From the "Ideas I'm Enraged At Myself For Not Thinking of First" file (cross referenced with the "Too Many Prepositional Phrases" file) comes the story of Jason Sadler, a 27-year-old from Jacksonville who made $84,000 in a year by wearing tee shirts with company logos on them.
Sadler founded iwearyourshirt.com, where companies sign up for certain calendar dates when he makes himself publicly viewable wearing their logos.
Let's see that again, in slow motion:
Eighty.
Four.
Thousand.
Dollars.
For hanging out at the beach.
And farting around on Facebook and Twitter.
New shirts every day, which the advertisers provide.
Do you remember that woman from Colorado who agreed to have a casino's emblem tattooed on her forehead for a mere $10,000? I bet she's feeling mighty stupid right now.
But, then again, so are the rest of us.
I mean, really: Where was your skull from 1998 to 2006, when you could have been thinking of this idea?
My only consolation is that it might not be too late for me to use this concept for a fun media ethics experiment, and maybe cash in at the same time.
I'll call it The "Your Name Here" Experiment.
Do you own a business? If so, I'd be happy to write about it in my column for just $10 per mention. I'll even include your slogan for an extra $35.
I am completely serious about this. I want to see if I can save journalism. ("This photo of a fatal accident scene is brought to you by Fred's Auto Body".)
Not sold? Let me allay your concerns with these Frequently Asked Questions:
Q. Does anyone actually read this column?
A. Well, you're reading it, aren't you? You can't possibly be the only one, Mom.
Q. Will selling portions of the column to business interests compromise quality?
A. It can't get any worse, can it?
Q. Is this ethical?
A. Depends how much money I make.
Q. What if you write something I don't like in the same column (or sentence) where my name appears?
A. Then you can take your ball and go home, if it will make you feel better.
Q. Can you provide an example of what this might look like in practice?
A. Sure. Last week I took my family to Boston to see Disney on Ice. We stayed at the Holiday Inn, and also visited the New England Aquarium and the Museum of Science.
Q. Are those places that would have paid for space in your column?
A. No; I'm just mentioning them so I can write them off on my tax return.
Q. Oh, ok.
A. Anywho, between "Disney on Ice," which featured a muscular and shirtless Aladdin doing triple axels, and all the svelte gentlemen prancing around the rink at the Olympics, I became temporarily convinced that ice skating, even for non-hockey purposes, could make me feel more masculine.

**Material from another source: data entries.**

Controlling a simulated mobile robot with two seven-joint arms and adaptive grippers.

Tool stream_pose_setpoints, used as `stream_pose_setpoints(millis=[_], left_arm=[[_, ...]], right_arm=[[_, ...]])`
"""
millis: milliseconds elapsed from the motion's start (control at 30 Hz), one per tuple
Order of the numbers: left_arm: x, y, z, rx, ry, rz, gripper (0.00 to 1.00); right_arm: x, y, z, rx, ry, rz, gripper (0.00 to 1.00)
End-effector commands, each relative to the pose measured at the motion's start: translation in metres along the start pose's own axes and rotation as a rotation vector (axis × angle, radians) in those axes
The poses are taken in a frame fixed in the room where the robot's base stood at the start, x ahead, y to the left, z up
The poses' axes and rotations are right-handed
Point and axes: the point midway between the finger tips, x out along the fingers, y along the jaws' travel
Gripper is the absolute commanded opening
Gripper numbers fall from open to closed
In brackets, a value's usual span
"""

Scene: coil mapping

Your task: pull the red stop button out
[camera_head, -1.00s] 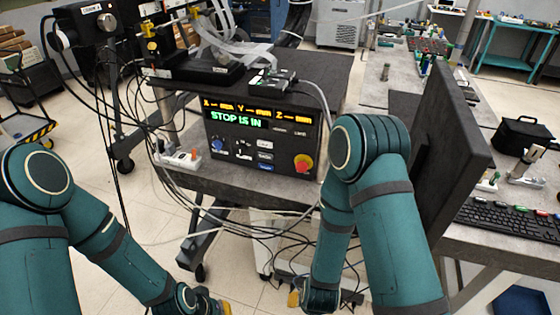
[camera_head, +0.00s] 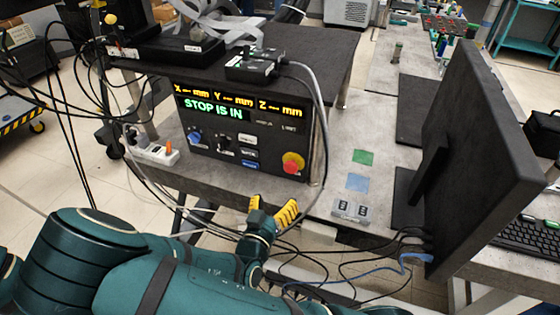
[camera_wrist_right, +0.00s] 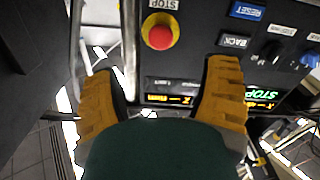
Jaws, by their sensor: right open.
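The red stop button (camera_head: 291,167) sits in a yellow ring at the lower right of the black control panel (camera_head: 225,160). The panel's display (camera_head: 213,108) reads "STOP IS IN". My right gripper (camera_head: 273,204) is open and empty, with its yellow fingers below and a little left of the button in the head view. In the right wrist view the red button (camera_wrist_right: 159,36) with its yellow ring lies beyond the gap between the open fingers (camera_wrist_right: 163,72). The fingers do not appear to touch it. My left gripper is not in view.
A black monitor (camera_head: 485,150) stands right of the panel. Grey cables (camera_head: 318,90) hang down the panel's right side, and more cables lie below the table. A power strip (camera_head: 152,152) is at the left.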

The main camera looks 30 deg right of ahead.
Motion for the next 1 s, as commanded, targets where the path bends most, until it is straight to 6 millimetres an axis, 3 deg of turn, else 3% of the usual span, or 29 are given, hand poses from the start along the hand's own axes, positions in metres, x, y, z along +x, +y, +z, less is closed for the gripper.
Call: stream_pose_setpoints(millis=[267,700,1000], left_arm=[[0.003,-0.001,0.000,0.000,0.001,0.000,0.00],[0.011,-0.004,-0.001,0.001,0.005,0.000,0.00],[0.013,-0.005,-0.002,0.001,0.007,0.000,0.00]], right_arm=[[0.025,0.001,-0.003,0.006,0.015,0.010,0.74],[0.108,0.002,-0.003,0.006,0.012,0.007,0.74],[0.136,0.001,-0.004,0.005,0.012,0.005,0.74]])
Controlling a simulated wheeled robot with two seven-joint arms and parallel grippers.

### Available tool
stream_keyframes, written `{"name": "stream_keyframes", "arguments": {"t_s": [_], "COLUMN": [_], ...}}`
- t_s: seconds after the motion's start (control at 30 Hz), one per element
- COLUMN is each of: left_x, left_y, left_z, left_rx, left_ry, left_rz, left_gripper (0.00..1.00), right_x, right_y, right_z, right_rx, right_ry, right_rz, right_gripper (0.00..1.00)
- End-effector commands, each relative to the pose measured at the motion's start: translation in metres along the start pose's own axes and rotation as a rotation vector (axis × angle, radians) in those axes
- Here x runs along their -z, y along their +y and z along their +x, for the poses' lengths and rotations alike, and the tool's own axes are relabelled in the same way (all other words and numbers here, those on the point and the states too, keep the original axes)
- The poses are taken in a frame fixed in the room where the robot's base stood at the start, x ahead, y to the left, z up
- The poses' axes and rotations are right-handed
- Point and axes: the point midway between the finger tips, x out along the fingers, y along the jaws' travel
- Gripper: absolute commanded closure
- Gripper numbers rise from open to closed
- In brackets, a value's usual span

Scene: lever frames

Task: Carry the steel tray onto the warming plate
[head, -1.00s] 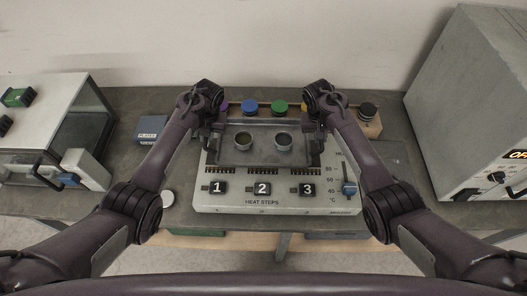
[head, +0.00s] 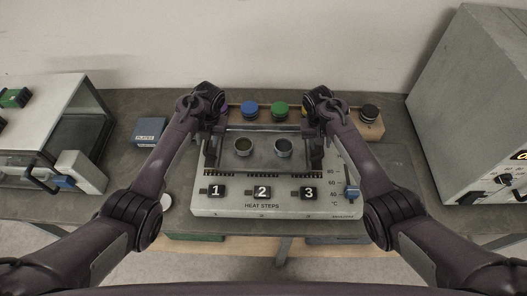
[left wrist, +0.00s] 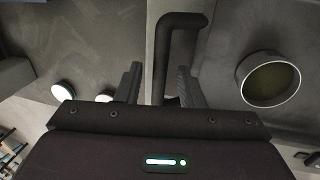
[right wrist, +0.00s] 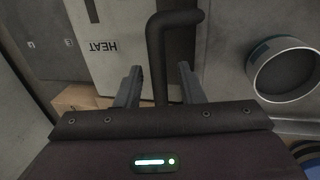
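The steel tray (head: 263,163) with two round cups, left (head: 243,147) and right (head: 283,148), is over the rear part of the warming plate (head: 240,210), a pale unit with buttons 1, 2 and 3. I cannot tell whether its underside touches the plate. My left gripper (left wrist: 159,68) is at the tray's left side, its fingers apart on either side of a dark handle (left wrist: 161,50) with gaps showing. My right gripper (right wrist: 160,68) is likewise open around the right handle (right wrist: 157,50). The arms partly hide both tray ends.
A rack with coloured knobs, blue (head: 249,108) and green (head: 280,109), stands behind. A small blue box (head: 149,130) lies left. A glass-fronted cabinet (head: 65,125) is far left and a grey oven (head: 470,100) far right. A blue slider (head: 352,194) sits on the plate's right front.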

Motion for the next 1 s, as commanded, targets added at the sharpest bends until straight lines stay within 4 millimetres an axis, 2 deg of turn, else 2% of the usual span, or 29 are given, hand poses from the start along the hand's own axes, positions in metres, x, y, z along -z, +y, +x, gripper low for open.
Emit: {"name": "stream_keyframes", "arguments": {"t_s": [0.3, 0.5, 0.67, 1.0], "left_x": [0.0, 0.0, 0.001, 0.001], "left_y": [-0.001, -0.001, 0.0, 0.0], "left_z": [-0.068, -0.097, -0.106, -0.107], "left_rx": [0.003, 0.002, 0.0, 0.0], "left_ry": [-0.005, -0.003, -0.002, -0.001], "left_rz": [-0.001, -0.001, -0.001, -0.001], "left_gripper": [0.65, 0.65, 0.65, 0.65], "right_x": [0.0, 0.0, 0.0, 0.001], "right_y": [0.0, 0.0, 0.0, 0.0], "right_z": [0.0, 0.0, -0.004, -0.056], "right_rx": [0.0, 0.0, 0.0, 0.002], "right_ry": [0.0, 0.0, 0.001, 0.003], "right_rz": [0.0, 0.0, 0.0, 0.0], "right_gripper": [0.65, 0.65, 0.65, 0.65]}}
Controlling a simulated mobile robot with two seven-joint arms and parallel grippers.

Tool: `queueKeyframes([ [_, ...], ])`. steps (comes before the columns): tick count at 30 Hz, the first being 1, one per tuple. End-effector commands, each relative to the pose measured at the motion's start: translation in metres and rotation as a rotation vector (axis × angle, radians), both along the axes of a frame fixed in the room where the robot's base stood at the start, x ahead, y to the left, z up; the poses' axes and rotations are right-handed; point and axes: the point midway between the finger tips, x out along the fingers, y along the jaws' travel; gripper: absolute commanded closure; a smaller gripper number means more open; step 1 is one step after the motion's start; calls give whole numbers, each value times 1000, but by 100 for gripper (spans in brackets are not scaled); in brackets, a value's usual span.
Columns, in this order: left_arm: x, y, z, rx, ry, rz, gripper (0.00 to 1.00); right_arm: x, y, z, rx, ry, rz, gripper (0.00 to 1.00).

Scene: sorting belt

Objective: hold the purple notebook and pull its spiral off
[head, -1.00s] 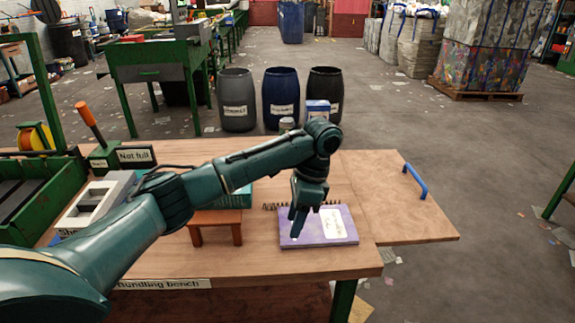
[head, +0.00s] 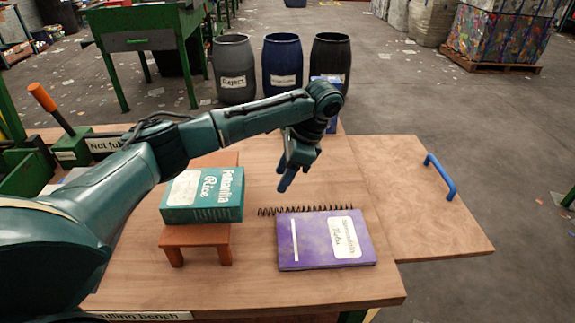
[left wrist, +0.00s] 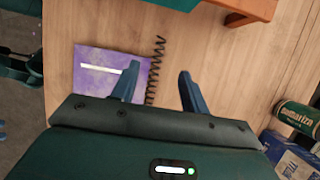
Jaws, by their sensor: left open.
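The purple notebook (head: 310,254) lies flat on the bench, with white labels on its cover. Its dark spiral (head: 268,211) runs along the far edge and sticks out past the left corner. My left gripper (head: 287,179) is open and empty, pointing down above the bench behind the spiral in the head view. In the left wrist view, the spiral (left wrist: 155,72) shows between the two spread fingers of the left gripper (left wrist: 160,88), and the notebook (left wrist: 92,72) shows on the left, partly hidden by a finger.
A teal rice box (head: 204,196) rests on a small orange-brown stand (head: 196,236) left of the notebook. A blue handle (head: 440,177) sits on the bench's right panel. A blue box (left wrist: 292,156) and a green can (left wrist: 297,117) show in the left wrist view.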

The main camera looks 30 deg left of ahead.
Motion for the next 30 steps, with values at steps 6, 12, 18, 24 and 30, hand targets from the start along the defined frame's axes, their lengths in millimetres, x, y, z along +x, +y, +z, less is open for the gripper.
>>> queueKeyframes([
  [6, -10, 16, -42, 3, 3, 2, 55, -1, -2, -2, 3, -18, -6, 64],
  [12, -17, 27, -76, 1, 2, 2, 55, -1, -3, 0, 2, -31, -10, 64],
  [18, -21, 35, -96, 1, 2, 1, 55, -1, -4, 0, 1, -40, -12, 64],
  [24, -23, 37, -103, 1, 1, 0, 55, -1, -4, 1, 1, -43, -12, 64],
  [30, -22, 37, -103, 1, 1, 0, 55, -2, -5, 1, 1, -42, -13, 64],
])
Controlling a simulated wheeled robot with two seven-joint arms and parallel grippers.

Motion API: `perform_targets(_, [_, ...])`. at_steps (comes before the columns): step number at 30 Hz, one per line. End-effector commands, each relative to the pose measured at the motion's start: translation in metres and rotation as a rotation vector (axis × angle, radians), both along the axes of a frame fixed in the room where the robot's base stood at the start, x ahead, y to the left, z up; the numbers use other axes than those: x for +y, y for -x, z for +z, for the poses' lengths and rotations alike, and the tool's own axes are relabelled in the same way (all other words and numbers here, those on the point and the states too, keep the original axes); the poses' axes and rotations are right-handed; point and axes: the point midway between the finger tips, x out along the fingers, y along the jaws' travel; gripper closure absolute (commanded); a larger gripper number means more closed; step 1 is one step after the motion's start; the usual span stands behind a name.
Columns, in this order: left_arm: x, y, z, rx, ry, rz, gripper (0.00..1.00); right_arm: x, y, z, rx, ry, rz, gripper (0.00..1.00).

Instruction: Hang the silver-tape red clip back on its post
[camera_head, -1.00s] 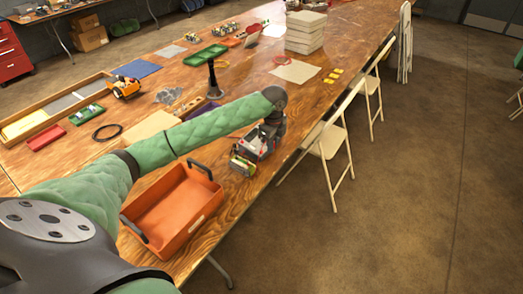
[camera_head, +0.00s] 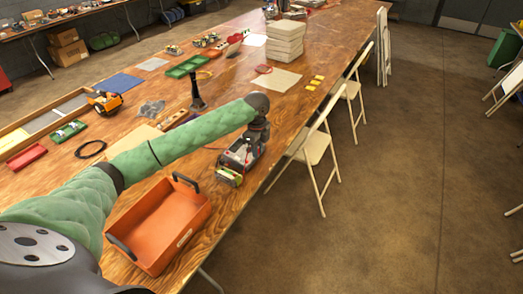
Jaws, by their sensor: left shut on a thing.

My family convinced me to rent some skates at the "Frog Pond" at Boston Common. For an hour or so, I minced around the perimeter of the rink like a baby giraffe trying to contain its diarrhea.
"Wow," I said to myself. "I'm not moving nearly as fast as I would in a quality used vehicle from Daryl's Auto Sales."
9. How do I sign up?
Email me at chuckrates@gmail.com and I'll send you a free information packet with the details. Then, sit back and get ready for the rush of new customers.
By the way: Jason Sadler, you owe me $20.